Working data:
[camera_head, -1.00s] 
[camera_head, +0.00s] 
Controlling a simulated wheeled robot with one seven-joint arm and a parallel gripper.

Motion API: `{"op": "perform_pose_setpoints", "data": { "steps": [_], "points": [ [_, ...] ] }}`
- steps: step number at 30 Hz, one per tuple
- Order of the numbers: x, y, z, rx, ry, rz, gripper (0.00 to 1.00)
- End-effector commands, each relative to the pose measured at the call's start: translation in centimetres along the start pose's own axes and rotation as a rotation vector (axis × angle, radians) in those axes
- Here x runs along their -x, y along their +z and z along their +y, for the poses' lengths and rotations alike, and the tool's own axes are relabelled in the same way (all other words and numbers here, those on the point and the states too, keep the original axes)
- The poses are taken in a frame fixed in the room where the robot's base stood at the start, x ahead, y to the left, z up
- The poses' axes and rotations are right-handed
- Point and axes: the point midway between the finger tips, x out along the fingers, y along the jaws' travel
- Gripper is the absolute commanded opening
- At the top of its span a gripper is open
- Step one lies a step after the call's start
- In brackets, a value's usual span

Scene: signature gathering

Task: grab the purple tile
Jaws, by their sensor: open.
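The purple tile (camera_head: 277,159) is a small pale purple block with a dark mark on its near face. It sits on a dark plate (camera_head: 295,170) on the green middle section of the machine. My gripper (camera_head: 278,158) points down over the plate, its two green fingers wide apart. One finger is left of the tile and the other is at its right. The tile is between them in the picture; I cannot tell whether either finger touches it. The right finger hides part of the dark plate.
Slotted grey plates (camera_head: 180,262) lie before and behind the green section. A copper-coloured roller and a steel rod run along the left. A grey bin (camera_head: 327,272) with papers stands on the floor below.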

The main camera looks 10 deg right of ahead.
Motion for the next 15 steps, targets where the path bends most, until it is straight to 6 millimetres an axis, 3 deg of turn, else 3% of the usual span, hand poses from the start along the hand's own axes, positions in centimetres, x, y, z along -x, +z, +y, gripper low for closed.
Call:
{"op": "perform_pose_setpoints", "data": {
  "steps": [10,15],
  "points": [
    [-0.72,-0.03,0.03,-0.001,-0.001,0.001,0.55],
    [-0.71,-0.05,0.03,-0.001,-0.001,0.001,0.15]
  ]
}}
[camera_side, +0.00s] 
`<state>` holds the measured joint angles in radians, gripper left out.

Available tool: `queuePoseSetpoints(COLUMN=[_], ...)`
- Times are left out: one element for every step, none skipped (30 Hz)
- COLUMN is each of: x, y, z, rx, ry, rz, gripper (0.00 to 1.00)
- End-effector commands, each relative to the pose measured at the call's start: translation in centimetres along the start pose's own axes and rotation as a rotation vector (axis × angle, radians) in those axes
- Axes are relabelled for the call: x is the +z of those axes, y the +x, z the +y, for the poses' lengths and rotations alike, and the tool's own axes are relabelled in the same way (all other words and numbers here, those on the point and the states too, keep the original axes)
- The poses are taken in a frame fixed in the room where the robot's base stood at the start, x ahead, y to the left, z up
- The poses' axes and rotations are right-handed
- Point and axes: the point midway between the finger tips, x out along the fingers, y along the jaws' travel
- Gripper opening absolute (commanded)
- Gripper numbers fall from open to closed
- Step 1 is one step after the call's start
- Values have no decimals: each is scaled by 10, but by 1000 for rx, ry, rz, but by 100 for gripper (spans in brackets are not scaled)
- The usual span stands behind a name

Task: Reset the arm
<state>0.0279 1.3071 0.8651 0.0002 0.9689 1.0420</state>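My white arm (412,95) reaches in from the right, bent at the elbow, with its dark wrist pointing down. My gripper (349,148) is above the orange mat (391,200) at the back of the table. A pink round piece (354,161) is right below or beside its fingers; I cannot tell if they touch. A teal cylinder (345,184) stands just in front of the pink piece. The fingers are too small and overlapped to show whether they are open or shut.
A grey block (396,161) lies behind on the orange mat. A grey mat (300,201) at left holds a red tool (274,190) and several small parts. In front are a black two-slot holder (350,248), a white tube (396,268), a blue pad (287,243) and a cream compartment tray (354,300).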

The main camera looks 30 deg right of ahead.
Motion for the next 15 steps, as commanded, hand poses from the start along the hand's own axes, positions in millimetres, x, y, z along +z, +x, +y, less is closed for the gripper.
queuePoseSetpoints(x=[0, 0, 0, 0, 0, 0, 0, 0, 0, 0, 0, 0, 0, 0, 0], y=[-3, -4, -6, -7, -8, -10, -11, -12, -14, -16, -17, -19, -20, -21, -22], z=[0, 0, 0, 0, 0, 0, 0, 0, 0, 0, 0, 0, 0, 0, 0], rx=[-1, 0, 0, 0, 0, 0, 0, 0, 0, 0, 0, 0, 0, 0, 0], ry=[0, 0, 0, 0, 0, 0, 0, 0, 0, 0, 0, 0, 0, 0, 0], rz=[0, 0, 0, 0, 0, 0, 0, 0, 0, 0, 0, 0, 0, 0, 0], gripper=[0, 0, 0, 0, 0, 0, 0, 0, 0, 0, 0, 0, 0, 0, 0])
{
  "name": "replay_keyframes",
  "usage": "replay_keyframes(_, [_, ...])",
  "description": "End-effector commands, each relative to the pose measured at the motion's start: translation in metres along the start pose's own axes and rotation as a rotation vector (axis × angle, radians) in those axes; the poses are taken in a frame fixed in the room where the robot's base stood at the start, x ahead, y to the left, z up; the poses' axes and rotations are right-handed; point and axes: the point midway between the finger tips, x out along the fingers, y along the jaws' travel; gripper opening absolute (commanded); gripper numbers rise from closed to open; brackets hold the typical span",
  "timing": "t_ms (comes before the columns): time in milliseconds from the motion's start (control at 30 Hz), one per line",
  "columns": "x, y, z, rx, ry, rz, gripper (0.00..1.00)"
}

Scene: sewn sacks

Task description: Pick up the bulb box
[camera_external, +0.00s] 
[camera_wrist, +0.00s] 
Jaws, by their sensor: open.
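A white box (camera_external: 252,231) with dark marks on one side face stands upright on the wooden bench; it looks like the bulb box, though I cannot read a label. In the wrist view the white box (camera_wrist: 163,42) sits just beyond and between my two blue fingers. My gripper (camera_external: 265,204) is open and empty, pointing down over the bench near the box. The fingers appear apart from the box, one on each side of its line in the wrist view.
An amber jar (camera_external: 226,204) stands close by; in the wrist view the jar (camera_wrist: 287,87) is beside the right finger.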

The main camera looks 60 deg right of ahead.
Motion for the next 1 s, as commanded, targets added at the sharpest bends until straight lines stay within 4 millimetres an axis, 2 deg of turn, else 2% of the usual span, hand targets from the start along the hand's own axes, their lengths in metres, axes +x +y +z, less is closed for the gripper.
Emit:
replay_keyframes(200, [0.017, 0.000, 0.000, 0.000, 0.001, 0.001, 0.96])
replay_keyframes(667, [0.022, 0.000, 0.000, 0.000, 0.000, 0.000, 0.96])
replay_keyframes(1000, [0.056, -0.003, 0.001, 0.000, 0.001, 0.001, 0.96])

...

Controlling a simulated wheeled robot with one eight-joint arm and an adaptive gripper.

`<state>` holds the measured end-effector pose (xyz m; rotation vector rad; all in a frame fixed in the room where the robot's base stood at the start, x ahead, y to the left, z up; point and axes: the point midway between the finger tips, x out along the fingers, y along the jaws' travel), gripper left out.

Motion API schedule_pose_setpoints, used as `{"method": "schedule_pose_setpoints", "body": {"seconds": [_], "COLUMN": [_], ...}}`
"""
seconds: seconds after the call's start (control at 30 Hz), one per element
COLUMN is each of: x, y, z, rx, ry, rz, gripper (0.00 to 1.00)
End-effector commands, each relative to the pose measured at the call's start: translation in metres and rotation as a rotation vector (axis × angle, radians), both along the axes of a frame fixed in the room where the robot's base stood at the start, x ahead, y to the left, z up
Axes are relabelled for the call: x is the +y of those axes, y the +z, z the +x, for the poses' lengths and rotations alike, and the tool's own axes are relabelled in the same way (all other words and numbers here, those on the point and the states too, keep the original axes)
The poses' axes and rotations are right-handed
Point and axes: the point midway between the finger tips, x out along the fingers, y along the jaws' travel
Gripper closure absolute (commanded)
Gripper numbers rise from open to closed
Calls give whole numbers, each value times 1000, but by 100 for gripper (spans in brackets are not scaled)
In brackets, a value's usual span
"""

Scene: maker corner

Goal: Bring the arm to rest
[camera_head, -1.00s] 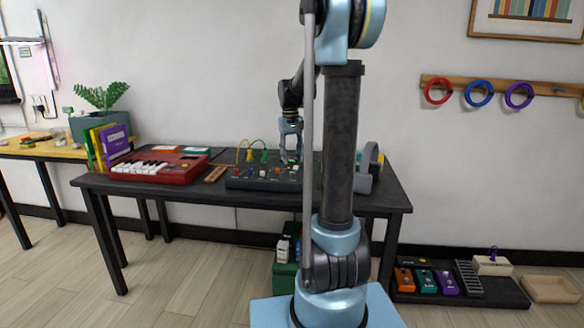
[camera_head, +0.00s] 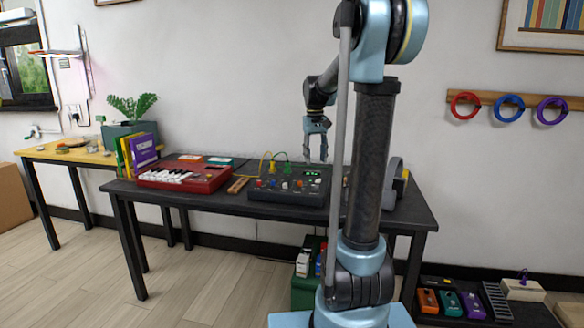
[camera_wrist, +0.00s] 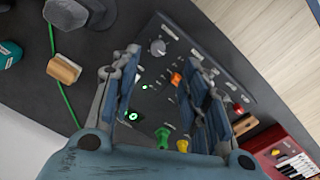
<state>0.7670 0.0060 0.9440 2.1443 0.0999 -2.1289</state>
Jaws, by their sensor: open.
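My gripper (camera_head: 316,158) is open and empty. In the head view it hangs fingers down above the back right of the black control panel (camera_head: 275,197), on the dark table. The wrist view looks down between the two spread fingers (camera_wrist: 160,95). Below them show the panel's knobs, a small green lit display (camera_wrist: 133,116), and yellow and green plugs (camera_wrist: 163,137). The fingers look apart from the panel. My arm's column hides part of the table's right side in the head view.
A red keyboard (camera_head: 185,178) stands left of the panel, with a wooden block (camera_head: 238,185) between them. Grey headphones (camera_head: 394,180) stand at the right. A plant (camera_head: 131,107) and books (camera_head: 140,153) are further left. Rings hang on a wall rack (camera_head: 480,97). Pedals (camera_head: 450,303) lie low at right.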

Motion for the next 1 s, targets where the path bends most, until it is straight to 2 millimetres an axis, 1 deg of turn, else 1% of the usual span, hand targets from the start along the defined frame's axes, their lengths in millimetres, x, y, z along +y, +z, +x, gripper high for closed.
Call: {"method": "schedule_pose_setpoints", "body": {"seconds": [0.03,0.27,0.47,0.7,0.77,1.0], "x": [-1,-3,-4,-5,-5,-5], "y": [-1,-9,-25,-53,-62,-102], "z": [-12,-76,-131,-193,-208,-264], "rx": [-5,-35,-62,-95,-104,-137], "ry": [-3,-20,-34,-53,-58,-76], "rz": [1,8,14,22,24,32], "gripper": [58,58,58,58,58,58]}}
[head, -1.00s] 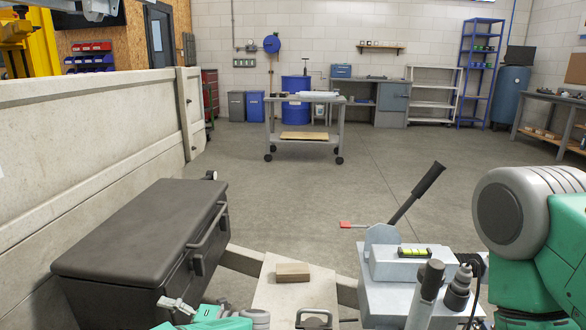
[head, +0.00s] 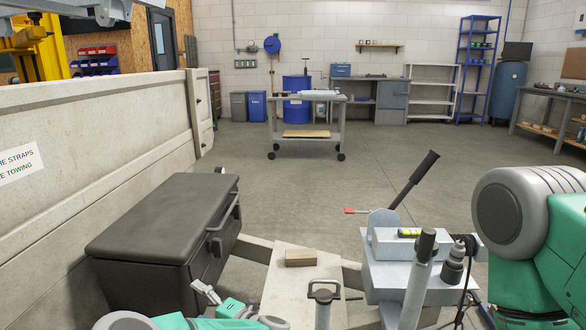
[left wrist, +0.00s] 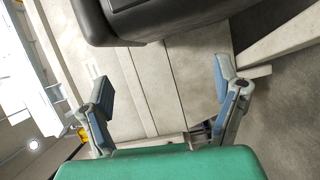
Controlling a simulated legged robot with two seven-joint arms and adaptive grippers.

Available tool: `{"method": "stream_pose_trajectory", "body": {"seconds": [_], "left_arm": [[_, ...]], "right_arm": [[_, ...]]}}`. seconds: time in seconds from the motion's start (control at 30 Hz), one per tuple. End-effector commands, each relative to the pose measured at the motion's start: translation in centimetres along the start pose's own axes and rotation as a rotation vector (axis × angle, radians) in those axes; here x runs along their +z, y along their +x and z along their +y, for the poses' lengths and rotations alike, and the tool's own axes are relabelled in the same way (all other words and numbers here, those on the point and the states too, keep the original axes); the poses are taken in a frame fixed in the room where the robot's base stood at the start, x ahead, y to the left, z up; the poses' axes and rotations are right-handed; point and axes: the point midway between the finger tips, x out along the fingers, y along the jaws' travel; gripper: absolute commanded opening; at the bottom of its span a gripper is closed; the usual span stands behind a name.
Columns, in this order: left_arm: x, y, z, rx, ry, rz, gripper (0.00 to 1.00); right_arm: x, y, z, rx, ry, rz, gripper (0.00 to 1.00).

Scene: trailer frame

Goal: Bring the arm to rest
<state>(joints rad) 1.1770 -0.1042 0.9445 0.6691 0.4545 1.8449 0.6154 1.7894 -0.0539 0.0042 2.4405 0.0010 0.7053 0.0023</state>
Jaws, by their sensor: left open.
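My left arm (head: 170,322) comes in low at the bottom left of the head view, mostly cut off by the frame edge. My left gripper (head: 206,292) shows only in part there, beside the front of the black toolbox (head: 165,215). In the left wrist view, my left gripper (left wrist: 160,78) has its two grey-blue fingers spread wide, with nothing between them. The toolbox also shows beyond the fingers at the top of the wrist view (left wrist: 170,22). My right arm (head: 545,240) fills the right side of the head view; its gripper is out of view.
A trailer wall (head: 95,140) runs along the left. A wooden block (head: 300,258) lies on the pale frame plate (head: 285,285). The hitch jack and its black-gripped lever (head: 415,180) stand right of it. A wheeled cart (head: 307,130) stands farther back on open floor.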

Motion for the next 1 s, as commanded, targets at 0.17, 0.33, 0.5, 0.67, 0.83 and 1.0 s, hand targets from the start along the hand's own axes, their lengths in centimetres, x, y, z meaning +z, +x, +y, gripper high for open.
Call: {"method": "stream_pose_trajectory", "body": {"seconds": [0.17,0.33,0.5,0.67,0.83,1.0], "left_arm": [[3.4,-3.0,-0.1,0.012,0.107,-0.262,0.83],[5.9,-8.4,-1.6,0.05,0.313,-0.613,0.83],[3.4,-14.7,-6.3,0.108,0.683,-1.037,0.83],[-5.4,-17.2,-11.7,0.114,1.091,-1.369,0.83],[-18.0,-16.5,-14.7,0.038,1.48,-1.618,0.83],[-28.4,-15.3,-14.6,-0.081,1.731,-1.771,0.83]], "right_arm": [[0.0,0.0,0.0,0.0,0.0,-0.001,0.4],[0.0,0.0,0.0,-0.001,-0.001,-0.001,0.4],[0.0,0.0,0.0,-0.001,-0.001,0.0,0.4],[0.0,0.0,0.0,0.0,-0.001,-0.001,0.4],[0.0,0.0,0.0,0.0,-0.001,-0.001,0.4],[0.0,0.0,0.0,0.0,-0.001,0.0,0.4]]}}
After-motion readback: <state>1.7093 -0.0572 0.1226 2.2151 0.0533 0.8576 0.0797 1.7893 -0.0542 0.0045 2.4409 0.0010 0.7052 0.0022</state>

Problem to work on: Above are the records; print exactly the lines from the line with "Columns, in this" to the line with "<state>(joints rad) 1.1770", including both, and nothing else.

Answer to this problem:
Columns, in this order: left_arm: x, y, z, rx, ry, rz, gripper (0.00 to 1.00); right_arm: x, y, z, rx, ry, rz, gripper (0.00 to 1.00).

Scene: trailer frame

Goal: Bring the arm to rest
<state>(joints rad) 1.1770 -0.1042 0.9445 0.6691 0.4545 1.8449 0.6154 1.7894 -0.0539 0.0042 2.4405 0.0010 0.7053 0.0023</state>

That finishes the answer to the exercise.